After Town Meeting, It’s Time for Municipal Boards to Reorganize

By Susan Slack, Esq.

After election ballots have been counted and the town meeting “dust" has settled, the various municipal boards, commissions and committees should reorganize and prepare for another year of activity. New members should be sworn in, a chairperson should be selected and any vacancies should be filled.

Q. When are new members sworn in?
A. Newly elected board and committee members should be sworn in at a time determined by the governing body, but not before the close of business on the Friday following election day. The reason for this delay is to allow candidates to request recounts. Winners can be sworn in after the close of business on the Friday after election day, or soon thereafter; however, for those races in which a recount has been requested, the winner cannot be sworn in until the board of recount declares the results. See RSA 41:3 and RSA 669:30.

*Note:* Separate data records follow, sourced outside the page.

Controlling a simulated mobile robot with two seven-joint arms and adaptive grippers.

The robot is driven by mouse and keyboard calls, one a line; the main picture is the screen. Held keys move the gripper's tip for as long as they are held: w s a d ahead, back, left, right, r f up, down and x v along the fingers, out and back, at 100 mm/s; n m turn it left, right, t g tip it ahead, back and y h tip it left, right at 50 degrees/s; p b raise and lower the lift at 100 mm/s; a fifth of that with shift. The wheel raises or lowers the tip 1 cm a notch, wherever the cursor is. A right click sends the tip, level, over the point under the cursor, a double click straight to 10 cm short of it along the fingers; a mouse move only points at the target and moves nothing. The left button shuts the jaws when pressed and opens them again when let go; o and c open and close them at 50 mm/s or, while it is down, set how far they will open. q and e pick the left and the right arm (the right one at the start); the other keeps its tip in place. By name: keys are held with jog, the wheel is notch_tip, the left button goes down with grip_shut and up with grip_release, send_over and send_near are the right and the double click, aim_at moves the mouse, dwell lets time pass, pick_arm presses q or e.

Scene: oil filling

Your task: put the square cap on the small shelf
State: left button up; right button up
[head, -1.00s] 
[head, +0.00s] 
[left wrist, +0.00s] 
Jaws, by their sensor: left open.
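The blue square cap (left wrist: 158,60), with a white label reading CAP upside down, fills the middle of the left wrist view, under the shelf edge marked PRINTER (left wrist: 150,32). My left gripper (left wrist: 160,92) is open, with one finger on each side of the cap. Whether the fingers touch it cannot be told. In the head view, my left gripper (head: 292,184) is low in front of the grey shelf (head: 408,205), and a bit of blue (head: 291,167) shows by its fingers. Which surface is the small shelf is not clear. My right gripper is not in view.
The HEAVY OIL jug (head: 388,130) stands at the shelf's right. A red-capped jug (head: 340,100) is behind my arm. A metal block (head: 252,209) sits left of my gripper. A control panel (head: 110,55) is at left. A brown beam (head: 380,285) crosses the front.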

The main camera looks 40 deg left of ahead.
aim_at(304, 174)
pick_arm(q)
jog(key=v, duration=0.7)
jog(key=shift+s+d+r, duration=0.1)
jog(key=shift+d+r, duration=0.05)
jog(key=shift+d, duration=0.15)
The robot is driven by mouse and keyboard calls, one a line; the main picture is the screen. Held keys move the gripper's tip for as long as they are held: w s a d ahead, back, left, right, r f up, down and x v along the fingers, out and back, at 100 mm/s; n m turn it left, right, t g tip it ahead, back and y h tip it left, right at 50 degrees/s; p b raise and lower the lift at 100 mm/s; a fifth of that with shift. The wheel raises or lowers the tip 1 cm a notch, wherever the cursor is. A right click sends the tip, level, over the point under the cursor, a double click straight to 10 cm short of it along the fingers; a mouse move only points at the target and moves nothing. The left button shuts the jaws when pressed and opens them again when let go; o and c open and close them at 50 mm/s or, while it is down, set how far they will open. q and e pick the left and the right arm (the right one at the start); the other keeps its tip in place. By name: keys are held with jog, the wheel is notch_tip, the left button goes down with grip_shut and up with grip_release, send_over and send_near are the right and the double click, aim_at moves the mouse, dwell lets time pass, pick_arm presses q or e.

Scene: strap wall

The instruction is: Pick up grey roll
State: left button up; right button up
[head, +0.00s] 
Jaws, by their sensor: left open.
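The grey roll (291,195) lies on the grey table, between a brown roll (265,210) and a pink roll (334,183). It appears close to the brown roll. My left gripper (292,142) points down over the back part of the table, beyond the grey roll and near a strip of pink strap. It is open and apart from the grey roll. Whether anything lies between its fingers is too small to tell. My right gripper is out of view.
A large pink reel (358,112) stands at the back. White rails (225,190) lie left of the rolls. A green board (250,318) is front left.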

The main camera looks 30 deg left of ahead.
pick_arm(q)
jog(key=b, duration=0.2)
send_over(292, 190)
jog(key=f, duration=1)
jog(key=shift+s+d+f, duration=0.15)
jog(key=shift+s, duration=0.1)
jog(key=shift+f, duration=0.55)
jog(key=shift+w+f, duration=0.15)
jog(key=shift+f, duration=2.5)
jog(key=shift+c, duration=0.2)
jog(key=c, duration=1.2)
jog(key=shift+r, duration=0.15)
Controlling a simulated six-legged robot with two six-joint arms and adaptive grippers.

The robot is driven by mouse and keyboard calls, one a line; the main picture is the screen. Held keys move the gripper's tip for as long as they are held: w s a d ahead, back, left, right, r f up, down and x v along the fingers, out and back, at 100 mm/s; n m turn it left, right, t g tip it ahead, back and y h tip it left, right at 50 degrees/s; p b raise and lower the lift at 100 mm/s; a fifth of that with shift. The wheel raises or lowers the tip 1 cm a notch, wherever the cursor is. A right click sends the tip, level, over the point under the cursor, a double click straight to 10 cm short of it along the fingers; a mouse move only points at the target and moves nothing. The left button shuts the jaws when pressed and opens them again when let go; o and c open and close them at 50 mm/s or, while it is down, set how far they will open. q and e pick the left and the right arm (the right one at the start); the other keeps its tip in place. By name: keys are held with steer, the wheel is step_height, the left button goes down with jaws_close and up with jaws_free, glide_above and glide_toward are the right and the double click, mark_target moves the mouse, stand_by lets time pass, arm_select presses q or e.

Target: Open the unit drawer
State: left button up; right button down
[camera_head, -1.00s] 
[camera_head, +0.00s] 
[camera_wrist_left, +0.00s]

Q. When does the term of an appointed board member end?
A. All town officers continue in office until the next annual meeting and until others are elected or appointed to replace them and are sworn in. A board member’s tenure ends when his or her replacement has taken the oath of office. RSA 41:3. Therefore, good records should be kept of appointed members and the date their terms expire. Both the committee chairs and the appointing authority (often the governing body) should keep accurate records and should be in communication about the filling of expired terms. As soon after town meeting as possible, the appointing authority should begin the process of reappointing members whose terms are due to expire, or finding new members to replace them. Consult RSA Chapter 669 for the statutes that govern who has authority to make appointments to various boards and committees.

Q. How are board chairpersons designated?
A. The statutes governing some boards and committees make specific reference to election of chairpersons, but for other boards, there is no mention in the statutes of electing a chairperson. For instance, there is no specific reference to the election of a chairperson for the board of selectmen. There is an unwritten tradition of choosing the person who is serving in his or her third year of a three-year term, but that is not a hard and fast rule, and whoever receives the majority of votes among the members of the board is the chairperson regardless of length of service.

The most specific statutes on the election of chairpersons are in reference to the various land use boards: planning board, zoning board of adjustment, historic district commission and heritage commission. RSA 673:8 states that each land use board “shall elect its chairperson from the appointed or elected members."RSA 673:9 further states that the term of the chairperson and other officers (vice chair, secretary, etc.) is one year, but such officers are eligible for reelection. The statute also prohibits ex officio members, such as the selectmen’s representative to the planning board, from serving as chairperson of a land use board.

RSA 35-B:5 states that the recreation commission shall elect a chairperson who shall serve for one year or until a successor is elected. RSA 32:15, VI limits the election of the chairperson of the budget committee to members elected or appointed at large, meaning that representatives to the budget committee from the governing bodies (board of selectmen, school board, village district commissioners) cannot serve as budget committee chairperson.

Q. How are alternate board members appointed?
A. The statutes governing land use boards include specific provisions for appointing alternates. If the members of the land use board are appointed, rather than elected, and if the legislative body (town meeting) has provide for the appointment of alternates, then up to five alternates may be appointed by the governing body. If the members of the planning board or zoning board of adjustment are elected, each board may appoint up to five alternate members who shall serve a three-year term.

Q. How are ex officio members of the planning board appointed and what is their term of office?
A. In the majority of towns, the board of selectmen designates one selectman or an administrative official of the town as the ex officio member of the planning board. In towns that operate under the town council form of government, a member of the council or an administrative official selected by the council shall be designated the ex officio member. In some cities, the ex officio members of the planning board are the mayor or a designee, an administrative official selected by the mayor and a city councilor selected by the council; in other cities, the ex officio members are the city manager or designee and a city council member selected by the council. RSA 673:2.

According to RSA 673:5, the term of office of the ex officio member shall coincide with the term of that person’s other office. For example, if a selectman in his or her first year of a three-year term is designated as the ex officio member of the planning board, he or she serves in that ex officio position for all three years of his or her selectman’s term of office. There are several exceptions to this rule. The term of an administrative official appointed by the mayor shall terminate with the term of office of the mayor. The term of an administrative official appointed by a town council or board of selectmen shall be for one year. Also, a city or town council or board of selectmen may vote to make the ex officio member’s term last either one year or four months.

Q. Can alternates be appointed for the ex officio planning board members?
A. Alternates for city or town council and selectmen members of the planning board are appointed by the respective council or board of selectmen. The terms of the alternate members are the same as those of the respective members. RSA 673:6, III.